Taylor-Swift-Fan stirbt nach höllischer Hitze bei Konzert: Tanzt so die Klimakrise?
Tod und Ohnmacht Bei Temperaturen von 40 Grad und mehr drängten 60.000 Fans ins Olympiastadion von Rio de Janeiro, um Taylor Swift live zu sehen. Am Ende starb ein Mensch. Das wirft die Frage auf: Muss sich wegen des Klimawandels etwas ändern auf Konzerten?

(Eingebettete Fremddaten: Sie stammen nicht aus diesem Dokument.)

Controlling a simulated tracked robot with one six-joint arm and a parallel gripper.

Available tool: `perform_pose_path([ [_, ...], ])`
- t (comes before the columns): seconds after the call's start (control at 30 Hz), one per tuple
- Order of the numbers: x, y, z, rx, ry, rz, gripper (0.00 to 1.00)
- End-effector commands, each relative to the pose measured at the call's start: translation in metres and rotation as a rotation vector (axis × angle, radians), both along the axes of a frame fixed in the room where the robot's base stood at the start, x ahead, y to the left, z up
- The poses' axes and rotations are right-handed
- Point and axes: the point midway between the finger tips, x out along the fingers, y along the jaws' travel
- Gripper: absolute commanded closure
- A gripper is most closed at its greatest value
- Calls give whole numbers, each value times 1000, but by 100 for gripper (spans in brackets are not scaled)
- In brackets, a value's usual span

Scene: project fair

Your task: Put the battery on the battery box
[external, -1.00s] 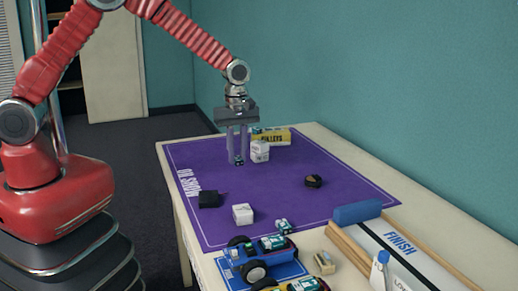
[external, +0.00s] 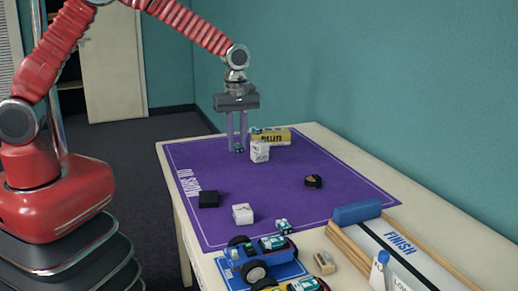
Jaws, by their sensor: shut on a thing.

Die Show von Taylor Swifts „Eras Tour“ am 18. November 2023 fand inmitten einer Hitzewelle in Rio de Janeiro statt – ein Fan überlebte das Event nicht
Foto: Tercio Teixeira/ Getty Images
In Brasilien, einem tropischen Land, in dem der berühmte Karneval im Hochsommer gefeiert wird, ist das heiße Wetter normalerweise kein Hindernis für Musikveranstaltungen. „Für uns Brasilianer ist die Hitze Teil unserer Identität“, sagt Nubia Armond, Geografin an der Indiana University Bloomington. „Wir sind ein Land, das gut mit Hitze umgehen kann, darauf sind wir stolz.“ Doch der Tod einer jungen Frau während eines Taylor-Swift-Konzerts in Rio de Janeiro, das inmitten einer sengenden Hitzewelle stattfand, hat die Gefahren extrem hoher Temperaturen ins Blickfeld gerückt. Und die Frage, wie sich Musikveranstaltungen an das Zeitalter der globalen Überhitzung anpassen müssen.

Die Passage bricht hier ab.